Âge tendre est un roman atypique. Il se donne à lire comme… le rapport de stage de service civique de Valentin. Une expérience inoubliable qui nous entraîne, à sa suite, dans un établissement de soin à des personnes atteintes d’Alzheimer au concept peu commun : il s’agit de reconstituer le décor de leur jeunesse. Autrement dit, les années 1960 ! Un roman touchant et drôle sur « l’âge tendre » de l’adolescence – ce moment de prendre son envol, de réaliser que certaines choses sont plus nuancées qu’on ne le pensait et de partir à la recherche de son identité.

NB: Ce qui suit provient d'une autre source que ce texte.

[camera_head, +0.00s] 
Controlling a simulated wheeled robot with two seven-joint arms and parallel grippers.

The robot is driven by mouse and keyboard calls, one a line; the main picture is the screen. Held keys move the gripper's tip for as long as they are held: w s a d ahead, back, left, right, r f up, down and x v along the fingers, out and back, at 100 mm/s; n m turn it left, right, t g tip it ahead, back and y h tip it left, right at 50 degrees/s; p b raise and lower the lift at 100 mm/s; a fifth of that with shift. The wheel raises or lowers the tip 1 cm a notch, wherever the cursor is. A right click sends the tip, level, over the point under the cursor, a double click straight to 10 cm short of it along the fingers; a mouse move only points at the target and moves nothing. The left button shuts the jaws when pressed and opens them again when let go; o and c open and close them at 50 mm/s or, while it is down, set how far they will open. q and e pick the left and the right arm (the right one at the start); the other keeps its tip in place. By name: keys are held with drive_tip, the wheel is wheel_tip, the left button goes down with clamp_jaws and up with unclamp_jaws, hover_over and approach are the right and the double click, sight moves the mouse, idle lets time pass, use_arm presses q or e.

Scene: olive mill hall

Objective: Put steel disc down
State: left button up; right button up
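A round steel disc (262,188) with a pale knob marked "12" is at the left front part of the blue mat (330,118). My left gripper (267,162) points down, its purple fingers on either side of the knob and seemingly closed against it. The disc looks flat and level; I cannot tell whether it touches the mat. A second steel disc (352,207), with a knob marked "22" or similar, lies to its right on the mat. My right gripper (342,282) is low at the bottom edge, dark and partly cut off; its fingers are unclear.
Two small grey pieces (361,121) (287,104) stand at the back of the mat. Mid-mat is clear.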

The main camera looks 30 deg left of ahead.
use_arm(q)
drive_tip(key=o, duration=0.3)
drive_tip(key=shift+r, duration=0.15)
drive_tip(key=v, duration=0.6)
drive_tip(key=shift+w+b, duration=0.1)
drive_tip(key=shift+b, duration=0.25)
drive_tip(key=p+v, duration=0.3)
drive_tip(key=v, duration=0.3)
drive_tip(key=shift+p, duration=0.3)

Âge tendre de Clémentine Beauvais.

N’hésitez pas à lire les avis d’Isabelle, de Linda et de Lucie pour en savoir plus !

******

Alma a été un des coups de cœur de l’été d’un grand nombre d’entre nous. Ce premier tome de la grande fresque sur l’esclavage de Timothée de Fombelle, illustré par son complice François Place, nous a tout simplement emportées. Nous avons retrouvé le souffle d’aventure que nous avons tant aimé dans ses précédents romans, des personnages au caractère fort mais nuancé et un contexte historique fouillé et passionnant.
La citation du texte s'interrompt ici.